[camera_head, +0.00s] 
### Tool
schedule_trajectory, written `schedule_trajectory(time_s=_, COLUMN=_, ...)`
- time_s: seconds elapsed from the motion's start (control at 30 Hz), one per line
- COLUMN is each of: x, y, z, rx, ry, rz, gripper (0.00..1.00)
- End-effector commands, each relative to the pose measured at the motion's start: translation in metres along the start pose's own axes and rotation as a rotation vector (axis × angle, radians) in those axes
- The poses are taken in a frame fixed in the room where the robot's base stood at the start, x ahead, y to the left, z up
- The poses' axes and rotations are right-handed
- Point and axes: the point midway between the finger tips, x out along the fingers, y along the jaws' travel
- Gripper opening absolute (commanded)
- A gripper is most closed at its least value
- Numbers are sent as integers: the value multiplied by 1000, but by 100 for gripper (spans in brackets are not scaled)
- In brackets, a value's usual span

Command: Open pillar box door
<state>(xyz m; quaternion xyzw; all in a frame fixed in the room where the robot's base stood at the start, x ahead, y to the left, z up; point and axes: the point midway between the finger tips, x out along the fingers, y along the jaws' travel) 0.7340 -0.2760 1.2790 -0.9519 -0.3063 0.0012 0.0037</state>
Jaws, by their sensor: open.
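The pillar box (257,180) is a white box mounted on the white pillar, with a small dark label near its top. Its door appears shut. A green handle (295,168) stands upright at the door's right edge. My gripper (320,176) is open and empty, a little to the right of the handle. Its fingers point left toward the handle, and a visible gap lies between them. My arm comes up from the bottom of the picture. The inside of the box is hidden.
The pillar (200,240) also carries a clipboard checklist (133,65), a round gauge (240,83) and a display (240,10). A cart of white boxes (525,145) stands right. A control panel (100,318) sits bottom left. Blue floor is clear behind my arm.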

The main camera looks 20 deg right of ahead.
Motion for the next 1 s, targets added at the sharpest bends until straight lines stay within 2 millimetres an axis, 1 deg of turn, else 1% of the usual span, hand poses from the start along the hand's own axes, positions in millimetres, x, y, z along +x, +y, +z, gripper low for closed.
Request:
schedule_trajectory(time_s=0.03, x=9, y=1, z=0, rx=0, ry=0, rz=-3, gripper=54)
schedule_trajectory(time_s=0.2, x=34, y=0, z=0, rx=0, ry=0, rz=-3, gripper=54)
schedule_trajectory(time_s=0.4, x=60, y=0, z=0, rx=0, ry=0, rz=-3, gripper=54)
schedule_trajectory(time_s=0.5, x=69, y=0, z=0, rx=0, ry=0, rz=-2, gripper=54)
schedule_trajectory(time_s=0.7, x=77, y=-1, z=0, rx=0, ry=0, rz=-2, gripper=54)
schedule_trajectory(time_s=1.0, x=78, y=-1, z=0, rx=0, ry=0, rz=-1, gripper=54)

○ ○ ○

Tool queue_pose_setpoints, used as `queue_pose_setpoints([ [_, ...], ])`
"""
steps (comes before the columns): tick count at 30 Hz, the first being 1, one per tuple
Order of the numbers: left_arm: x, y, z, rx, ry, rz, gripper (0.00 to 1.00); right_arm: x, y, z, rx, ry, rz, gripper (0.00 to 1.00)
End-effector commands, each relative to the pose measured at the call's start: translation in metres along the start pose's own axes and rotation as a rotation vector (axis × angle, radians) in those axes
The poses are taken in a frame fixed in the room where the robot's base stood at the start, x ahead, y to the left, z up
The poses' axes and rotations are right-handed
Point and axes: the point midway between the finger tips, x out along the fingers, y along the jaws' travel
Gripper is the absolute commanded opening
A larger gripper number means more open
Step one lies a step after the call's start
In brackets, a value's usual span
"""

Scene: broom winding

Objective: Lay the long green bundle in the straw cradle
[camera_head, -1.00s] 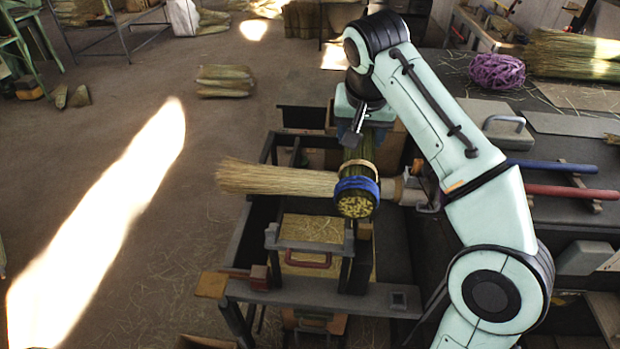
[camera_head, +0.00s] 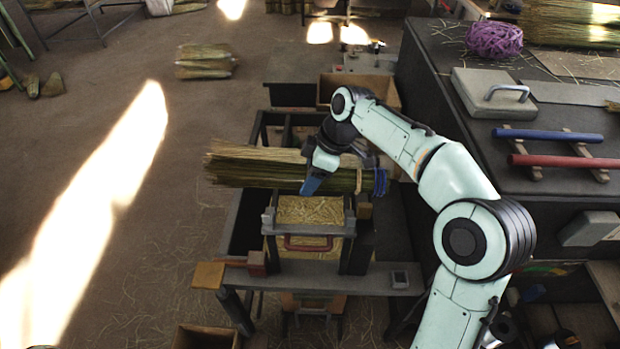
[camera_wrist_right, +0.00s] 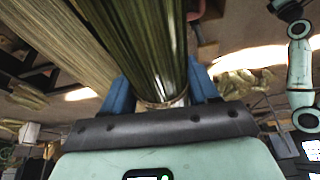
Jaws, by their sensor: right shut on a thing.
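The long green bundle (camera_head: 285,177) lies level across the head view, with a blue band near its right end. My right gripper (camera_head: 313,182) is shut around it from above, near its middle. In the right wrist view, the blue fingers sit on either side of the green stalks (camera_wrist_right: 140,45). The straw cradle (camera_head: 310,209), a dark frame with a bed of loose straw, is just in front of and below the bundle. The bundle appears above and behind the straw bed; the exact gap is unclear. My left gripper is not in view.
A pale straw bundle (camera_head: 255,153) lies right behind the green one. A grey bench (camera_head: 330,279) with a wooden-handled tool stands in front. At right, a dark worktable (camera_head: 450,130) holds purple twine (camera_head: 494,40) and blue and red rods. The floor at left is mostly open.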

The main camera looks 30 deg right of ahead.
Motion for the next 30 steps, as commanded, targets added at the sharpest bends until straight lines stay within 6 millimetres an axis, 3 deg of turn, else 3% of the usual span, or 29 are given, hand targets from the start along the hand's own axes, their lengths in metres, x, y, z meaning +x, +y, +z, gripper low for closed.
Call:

○ ○ ○

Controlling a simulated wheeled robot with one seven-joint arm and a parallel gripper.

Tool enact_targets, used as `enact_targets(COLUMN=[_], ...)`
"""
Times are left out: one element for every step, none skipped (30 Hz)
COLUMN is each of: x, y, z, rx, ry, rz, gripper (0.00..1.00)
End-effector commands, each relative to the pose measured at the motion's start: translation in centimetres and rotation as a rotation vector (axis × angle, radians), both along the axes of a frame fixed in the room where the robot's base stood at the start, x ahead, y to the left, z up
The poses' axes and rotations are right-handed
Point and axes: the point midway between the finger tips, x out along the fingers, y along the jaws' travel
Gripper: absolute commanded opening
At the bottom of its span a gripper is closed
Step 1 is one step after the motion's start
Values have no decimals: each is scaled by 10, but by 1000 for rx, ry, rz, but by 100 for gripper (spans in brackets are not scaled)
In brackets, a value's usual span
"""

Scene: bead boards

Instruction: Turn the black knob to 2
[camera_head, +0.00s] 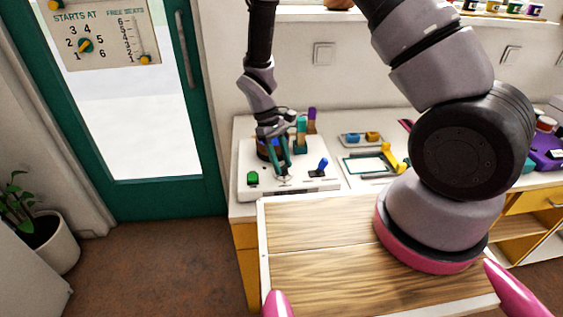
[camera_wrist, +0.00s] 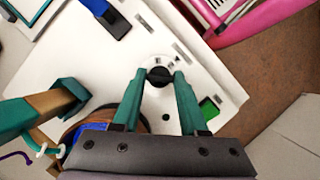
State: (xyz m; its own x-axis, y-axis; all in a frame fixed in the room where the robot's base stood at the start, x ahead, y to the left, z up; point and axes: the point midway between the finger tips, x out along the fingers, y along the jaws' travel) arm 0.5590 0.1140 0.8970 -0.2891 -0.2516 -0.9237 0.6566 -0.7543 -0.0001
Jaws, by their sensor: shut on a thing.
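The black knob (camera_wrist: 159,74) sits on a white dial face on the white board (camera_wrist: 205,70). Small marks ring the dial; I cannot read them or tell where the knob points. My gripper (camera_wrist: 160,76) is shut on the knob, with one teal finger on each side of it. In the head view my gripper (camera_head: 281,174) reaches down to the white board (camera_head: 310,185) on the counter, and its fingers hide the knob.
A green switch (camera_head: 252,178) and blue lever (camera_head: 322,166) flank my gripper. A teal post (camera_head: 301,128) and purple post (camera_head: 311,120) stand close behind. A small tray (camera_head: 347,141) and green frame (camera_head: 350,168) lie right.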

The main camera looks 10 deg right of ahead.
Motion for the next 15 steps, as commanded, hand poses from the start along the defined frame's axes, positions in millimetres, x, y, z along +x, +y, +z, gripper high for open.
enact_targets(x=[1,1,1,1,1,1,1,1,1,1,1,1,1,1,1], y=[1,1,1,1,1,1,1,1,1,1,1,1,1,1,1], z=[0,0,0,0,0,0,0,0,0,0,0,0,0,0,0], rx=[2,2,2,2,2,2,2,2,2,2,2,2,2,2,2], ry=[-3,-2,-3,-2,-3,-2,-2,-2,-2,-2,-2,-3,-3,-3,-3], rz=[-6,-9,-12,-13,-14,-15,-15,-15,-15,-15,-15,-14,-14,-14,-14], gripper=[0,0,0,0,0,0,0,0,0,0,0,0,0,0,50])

○ ○ ○

(WRITTEN PROBLEM):
Copy each line above that contains the word "lines".

(RESPONSE TO THE EXERCISE):
Motion for the next 1 s, targets added at the sharpest bends until straight lines stay within 2 millimetres an axis, 1 deg of turn, else 1% of the usual span, hand poses from the start along the hand's own axes, positions in millimetres, x, y, z along +x, +y, +z, gripper low for closed.
Motion for the next 30 steps, as commanded, targets added at the sharpest bends until straight lines stay within 6 millimetres an axis, 3 deg of turn, else 3% of the usual span, or 29 are given, hand targets from the start along the hand's own axes, their lengths in metres, x, y, z meaning +x, +y, +z, gripper low for closed.

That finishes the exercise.